West received the Presidential Medal of Freedom in 2019, the highest civilian award. While West appreciated the gesture by former president Donald Trump, he is not a fan of that administration and the mood it produced.
“A country divided is not a good thing,” West says.
Love and respect. West has finally arrived at a comfort zone in his eternal search for both. He’s still devoted to his wife Karen, thrilled to see two of his sons, Ryan and Jonnie, as executives in the game, and joyous being a grandfather, most recently to the first child of Jonnie and pro golfer Michelle Wie.

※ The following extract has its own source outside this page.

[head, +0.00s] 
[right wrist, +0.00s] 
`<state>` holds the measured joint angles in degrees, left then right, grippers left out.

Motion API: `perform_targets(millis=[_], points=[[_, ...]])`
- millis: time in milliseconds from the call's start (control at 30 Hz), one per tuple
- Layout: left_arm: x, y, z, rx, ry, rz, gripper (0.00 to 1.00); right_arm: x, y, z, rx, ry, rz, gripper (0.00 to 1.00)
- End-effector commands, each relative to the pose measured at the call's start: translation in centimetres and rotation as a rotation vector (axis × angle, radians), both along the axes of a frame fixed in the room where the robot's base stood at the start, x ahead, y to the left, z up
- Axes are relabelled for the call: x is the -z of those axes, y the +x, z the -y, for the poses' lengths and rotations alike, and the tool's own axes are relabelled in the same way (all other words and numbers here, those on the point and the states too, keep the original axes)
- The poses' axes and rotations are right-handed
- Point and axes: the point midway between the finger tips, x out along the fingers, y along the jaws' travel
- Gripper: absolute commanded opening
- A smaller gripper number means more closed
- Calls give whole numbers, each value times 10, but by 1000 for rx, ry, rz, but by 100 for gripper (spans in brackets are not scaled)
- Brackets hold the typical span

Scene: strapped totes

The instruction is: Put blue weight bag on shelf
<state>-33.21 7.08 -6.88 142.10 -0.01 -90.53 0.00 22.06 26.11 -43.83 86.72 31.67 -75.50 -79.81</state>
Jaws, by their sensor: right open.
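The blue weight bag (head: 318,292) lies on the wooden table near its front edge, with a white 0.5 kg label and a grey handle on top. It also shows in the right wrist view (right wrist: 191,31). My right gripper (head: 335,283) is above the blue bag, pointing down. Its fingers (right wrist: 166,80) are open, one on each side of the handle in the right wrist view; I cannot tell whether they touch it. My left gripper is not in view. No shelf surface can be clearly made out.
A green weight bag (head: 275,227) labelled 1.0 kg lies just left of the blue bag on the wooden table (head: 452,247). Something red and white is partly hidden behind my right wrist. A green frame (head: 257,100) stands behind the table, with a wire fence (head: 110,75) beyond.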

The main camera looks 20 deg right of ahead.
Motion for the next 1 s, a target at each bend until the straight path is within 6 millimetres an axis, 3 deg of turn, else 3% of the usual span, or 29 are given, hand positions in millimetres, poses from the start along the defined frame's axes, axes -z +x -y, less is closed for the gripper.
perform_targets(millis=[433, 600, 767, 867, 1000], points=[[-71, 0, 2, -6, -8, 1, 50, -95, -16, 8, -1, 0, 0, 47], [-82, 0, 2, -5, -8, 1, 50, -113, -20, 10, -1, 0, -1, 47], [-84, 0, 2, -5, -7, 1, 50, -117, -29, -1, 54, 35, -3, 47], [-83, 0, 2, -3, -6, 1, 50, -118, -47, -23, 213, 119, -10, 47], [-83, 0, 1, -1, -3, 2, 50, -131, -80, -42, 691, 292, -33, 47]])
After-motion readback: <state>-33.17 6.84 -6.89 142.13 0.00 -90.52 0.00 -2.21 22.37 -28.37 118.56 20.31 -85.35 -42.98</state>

Eight decades mostly tied to basketball brings a lifetime of moments worthy of reflection. And here’s one that captures the essence of West and everything he craved:
In the 1969 Finals, the Lakers and Celtics went to a Game 7. An old Bill Russell was on his last legs and last game, and the heavily-favored Lakers, who never beat Boston for a title, finally had their chance. Balloons were prepared to fall from the ceiling of The Forum in L.A. West was a problem for Boston all series. He averaged 37.9 ppg in the series, made big plays, shook the storied dynasty to its weakened core and became the only player from a Finals-losing team named series MVP.
West scored 42 points with 13 rebounds and 12 assists on a bad left hamstring in Game 7 but the Celtics prevailed anyway on a lucky Don Nelson shot. At the buzzer, West was overcome with tremendous grief. He sobbed while the Celtics celebrated. Then he felt a tugging on his arm, someone reaching for a hug.
“Jerry,” Russell whispered, “I love you, man.”